14 Juni 2015   16:04 Diperbarui: 17 Juni 2015   06:03 143
+
Laporkan Konten
Laporkan Akun
Kompasiana adalah platform blog. Konten ini menjadi tanggung jawab bloger dan tidak mewakili pandangan redaksi Kompas.
Lihat foto
Bagikan ide kreativitasmu dalam bentuk konten di Kompasiana | Sumber gambar: Freepik

Sekarang, mari kita lihat situasi saat Angeline dilaporkan hilang dan ditemukan meninggal.

Sejak dilaporkan menghilang, 15 Mei 2015, gerakan simpati terhadap Angeline meningkat drastis. Tidak hanya dari kalangan masyarakat, namun, simpati juga mebgalir deras dari para tokoh dan pejabat.

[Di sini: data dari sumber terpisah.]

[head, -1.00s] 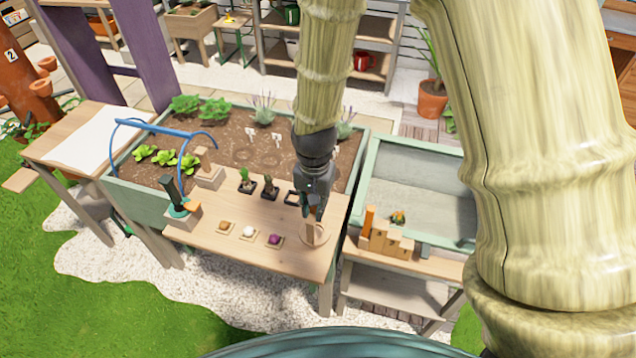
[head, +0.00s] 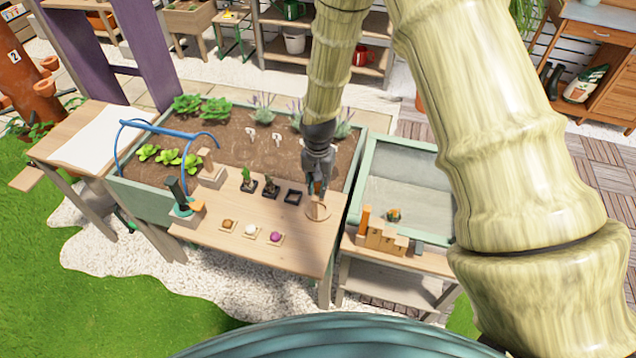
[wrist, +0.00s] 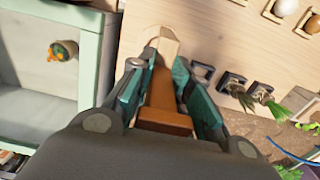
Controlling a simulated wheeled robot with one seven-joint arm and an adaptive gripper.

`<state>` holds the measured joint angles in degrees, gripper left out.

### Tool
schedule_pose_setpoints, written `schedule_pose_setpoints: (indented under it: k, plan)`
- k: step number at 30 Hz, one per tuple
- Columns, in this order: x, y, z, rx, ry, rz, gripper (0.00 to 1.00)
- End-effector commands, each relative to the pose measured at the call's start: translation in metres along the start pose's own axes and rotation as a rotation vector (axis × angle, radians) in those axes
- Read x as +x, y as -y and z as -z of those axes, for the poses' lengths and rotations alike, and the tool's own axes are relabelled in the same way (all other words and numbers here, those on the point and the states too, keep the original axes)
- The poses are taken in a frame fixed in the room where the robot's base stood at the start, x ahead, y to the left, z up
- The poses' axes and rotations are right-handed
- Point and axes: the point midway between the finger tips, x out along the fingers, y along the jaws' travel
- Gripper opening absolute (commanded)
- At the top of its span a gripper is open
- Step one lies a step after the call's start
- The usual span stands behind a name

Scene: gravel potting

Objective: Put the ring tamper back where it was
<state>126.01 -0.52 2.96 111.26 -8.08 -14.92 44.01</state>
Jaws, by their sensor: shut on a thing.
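My gripper (head: 318,182) is over the right end of the wooden potting table (head: 215,250). In the wrist view my gripper (wrist: 155,85) is shut on the wooden ring tamper (wrist: 165,118), with its brown end near the camera and its paler part pointing down at the table. In the head view a pale round shape (head: 317,212), which looks like the tamper's ring end, shows just below the fingers. I cannot tell whether it touches the table.
A black square tray (head: 293,197) and two small potted plants (head: 258,186) stand left of my gripper. Bulbs on small squares (head: 251,230) lie in front. A stepped wooden block (head: 383,238) stands to the right, before the green-framed box (head: 400,195). The soil bed (head: 235,150) is behind.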

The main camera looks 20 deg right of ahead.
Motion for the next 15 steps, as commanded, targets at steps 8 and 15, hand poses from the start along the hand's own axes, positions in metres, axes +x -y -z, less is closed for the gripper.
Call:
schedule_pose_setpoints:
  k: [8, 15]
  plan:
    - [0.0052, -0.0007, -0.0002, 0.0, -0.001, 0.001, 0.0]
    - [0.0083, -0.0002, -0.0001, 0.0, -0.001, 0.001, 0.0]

Solopost (10/06/2015) membuat urutan kejadinya sebagai berikut:

  1. Sabtu (16/5/2015): Angeline dilaporkan hilang sekitar pukul 15.00. Versi sang ibu angkat, Margareth, Angeline hilang saat bermain di depan rumah.
  2. Minggu (25/5/2015): Ketua Komnas Perlindungan Anak Arist Merdeka Sirait mendatangi lokasi dan sempat beradu mulut dengan Margareth. Arist menyatakan lokasi tinggal Angeline dinilai tidak layak
  3. Senin (1/6/2015): SD 12 Sanur mengadakan persembahyangan guna memohon petunjuk keberadaan Angeline.
  4. Rabu (3/6/2015): Yayasan Sahabat Anak Bali, KPAI Bali dan Lembaga Perlindungan Anak Bali menggelar aksi bertema Join The Search for Angeline.
  5. Jumat (5/6/2015): Menpan RB Yuddy Chrisnandi mendatangi lokasi, tetapi ditolak masuk oleh penghuni rumah
  6. Sabtu (6/6/2015): Menteri Pemberdayaan Perempuan dan Perlindungan Anak Yohana Susana Yembise mengunjungi lokasi, tetapi ditolak masuk.
  7. Rabu (10/6/2015): Aparat Polresta Denpasar menemukan jenasah Angeline terkubur di pekarangan rumah.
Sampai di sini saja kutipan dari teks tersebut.